As for putting toilet paper on a house, i’ve been here for almost five years now and i’ve never seen anyone do it, and i’m still mystified about why anyone would want to.

Well, first, it’s “rolling”, not TP’ing. Just so we have that straight. :wink:

And in my time and place it was a sort of mean trick that we did to people we liked. Getting your house “rolled” was a bit of a sign that you were someone. I’m sure there was other, more cruel stuff we might do to someone we really didn’t like. Like gather up as many “for sale” signs as possible and place them in their front yard.

“0% (Yankee). Holy cow! Send this guy to Kennebunkport!”
Though it’s a spuckie and you drink a tonic with it.
And “route” rhymes with both toot & clout - depends on whether it’s a noun (Route 128 - rhymes w/toot) or a verb (“we’ve been re-routed down Mass Ave” - rhymes w/clout)

Buncha Thompson lovers wrote that quiz.

Much of the ethnic heritage of people with a long lineage in the South is English, Irish, Scottish, and Scots-Irish. Different regions of the U.S. tend to not have nearly the same amount of heritage from Britain. This is very simplistic of course but it is generally correct. I am from Louisiana and am from a very long line of Southerners. My last name is from an English settler at the first colony at Jamestown and I want to go to England soon because the church where he and his wife were married outside of London in 1590 is still there.

Neither. It’s a carriage.

“33% (Yankee). You are definitely a Yankee.” The true test is how you pronounce the word ‘quarter.’ It rhymes with ‘water’ when I say it, and lots of people out here in California like to point out how weird it sounds. I grew up in CT and spent time in VT, Boston, and ME before moving out here.

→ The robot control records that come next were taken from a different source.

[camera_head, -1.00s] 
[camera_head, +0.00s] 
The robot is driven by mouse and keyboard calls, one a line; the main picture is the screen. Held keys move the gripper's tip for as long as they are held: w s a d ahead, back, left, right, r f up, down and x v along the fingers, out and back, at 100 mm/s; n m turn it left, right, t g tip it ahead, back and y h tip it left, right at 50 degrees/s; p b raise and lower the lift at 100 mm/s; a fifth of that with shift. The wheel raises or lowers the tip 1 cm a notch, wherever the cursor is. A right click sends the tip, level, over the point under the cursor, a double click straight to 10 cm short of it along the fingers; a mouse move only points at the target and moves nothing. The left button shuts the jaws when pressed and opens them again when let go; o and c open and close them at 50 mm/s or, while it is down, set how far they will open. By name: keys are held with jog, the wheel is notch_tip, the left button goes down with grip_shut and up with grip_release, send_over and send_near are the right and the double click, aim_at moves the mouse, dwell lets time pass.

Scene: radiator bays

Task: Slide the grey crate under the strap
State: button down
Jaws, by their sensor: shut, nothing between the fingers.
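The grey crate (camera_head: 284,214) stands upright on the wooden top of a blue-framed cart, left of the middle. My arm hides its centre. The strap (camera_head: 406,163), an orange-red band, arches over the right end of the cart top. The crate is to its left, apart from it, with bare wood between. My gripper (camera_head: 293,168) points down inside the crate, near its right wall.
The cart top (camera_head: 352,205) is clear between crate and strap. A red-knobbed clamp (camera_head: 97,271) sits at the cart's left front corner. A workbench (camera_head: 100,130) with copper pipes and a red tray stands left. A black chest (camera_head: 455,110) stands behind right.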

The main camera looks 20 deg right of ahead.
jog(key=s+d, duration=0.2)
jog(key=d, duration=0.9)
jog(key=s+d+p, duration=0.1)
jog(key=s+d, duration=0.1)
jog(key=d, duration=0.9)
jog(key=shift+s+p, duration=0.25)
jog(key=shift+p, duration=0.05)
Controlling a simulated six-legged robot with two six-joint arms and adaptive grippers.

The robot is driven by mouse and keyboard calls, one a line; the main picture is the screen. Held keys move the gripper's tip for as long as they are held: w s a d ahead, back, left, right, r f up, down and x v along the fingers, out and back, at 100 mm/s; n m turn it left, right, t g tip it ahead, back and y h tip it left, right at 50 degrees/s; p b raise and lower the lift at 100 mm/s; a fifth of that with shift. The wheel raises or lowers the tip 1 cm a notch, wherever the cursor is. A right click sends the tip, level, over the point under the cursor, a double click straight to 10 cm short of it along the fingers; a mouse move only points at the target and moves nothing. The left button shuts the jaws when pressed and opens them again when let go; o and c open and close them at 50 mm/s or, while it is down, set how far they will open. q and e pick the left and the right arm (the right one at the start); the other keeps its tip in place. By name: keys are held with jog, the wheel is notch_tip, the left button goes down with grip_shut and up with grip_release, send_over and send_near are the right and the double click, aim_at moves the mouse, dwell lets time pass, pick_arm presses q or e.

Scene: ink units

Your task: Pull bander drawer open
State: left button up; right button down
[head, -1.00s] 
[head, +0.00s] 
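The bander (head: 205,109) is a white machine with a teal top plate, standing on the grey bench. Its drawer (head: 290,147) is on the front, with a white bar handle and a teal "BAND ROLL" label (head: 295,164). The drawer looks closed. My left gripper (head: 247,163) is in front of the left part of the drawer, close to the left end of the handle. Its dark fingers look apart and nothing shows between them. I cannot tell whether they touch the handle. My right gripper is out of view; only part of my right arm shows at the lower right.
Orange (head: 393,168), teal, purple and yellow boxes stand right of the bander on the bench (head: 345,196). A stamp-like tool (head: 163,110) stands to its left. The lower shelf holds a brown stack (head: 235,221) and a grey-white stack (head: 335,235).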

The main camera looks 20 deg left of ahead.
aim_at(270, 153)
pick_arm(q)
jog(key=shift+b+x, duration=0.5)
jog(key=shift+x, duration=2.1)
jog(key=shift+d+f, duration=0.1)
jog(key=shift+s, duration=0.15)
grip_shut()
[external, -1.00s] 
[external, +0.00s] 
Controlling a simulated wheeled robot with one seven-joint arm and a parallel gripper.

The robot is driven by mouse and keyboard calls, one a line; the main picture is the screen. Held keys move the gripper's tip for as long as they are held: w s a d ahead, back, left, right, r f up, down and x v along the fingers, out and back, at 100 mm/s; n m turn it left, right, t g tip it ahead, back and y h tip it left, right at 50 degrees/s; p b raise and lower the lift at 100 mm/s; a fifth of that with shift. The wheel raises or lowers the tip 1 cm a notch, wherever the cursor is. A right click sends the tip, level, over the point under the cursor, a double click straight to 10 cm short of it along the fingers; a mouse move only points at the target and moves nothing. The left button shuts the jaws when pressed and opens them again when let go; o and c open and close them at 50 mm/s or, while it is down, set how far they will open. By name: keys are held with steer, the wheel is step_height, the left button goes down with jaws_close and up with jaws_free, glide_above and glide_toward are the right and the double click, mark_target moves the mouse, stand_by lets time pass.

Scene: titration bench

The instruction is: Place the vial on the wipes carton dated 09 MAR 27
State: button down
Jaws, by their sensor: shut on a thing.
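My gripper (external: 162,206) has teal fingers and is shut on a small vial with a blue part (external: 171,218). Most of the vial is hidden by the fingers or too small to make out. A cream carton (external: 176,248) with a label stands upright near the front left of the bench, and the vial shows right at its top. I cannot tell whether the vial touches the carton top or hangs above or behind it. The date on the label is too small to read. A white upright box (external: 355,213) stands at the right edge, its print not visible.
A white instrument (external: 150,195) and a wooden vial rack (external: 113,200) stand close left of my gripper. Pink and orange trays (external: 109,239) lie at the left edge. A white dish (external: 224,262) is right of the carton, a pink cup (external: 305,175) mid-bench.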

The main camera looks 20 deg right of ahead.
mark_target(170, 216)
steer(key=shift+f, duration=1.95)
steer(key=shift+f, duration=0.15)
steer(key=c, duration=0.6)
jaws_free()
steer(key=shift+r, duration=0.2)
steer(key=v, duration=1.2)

47% (Yankee). Barely into the Yankee category.

Odd.

I’m a western girl, having never ventured over to the east side of the Rockies (I don’t count where I was born, as it was one year and I can’t remember). I haven’t even been to Colorado.

What is a yankee exactly? Is it just anyone who isn’t from the south, or is it specifically the northeast? As I have never been to the south OR the northeast…don’t know if this applies to me.

Places I’ve lived:

1 year in North Dakota ( I was born there, it barely counts)
13 years in Utah
5 years in Nevada
2 years in northern Washington

49% (Yankee). Barely into the Yankee category.

I think we’ve had this test here before, and it was similarly ambiguous, even though my first 4 1/2 years on this planet were spent in Connecticut. Let’s see… I learned isopods as “sowbugs” while living in California. Also, the test asked how many syllables do I pronounce “caramel” with (three) but it didn’t ask how I pronounce the first A. :stuck_out_tongue:

According to Merriam-Webster it refers to someone from New England, but can also mean someone from the United States.

Maybe San Francisco is in the South and no one bothered to tell us.

Exchange heard b/w me and fizzy on many occasions:

Her: “Get us a buggy.”
Me: “Okay, I’ll get a cart.”
Her: “Buggy.”
Me: “Cart.”
Her: “Buggy!”
Me: “Cart!”
Her: “Patrick. You are in the South. Buggy.”
Me: “I call it a cart. I will always call it a cart. I don’t care where I am, I will always call it a cart.”
Her: “But it’s a buggy!”

etc.

72% (Dixie). You are a solid Southerner!.

Momma was from Lake Charles, LA and daddy was from Tulsa, OK. I was born in Houston, TX but there were terms on that “test” that I’d never heard.

Unclviny

38%, a true Yankee.

Born in Manhattan, raised in da Bronx, moved to Boston for college and lived there half my life. Ya think?

But I agree the test is weird. I just came back from Manhattan and had a HERO for lunch. Lemon chicken on Italian, mmmm.

65% (Dixie). Just under the Mason-Dixon Line. I don’t care what anyone says its a feeder god damn it!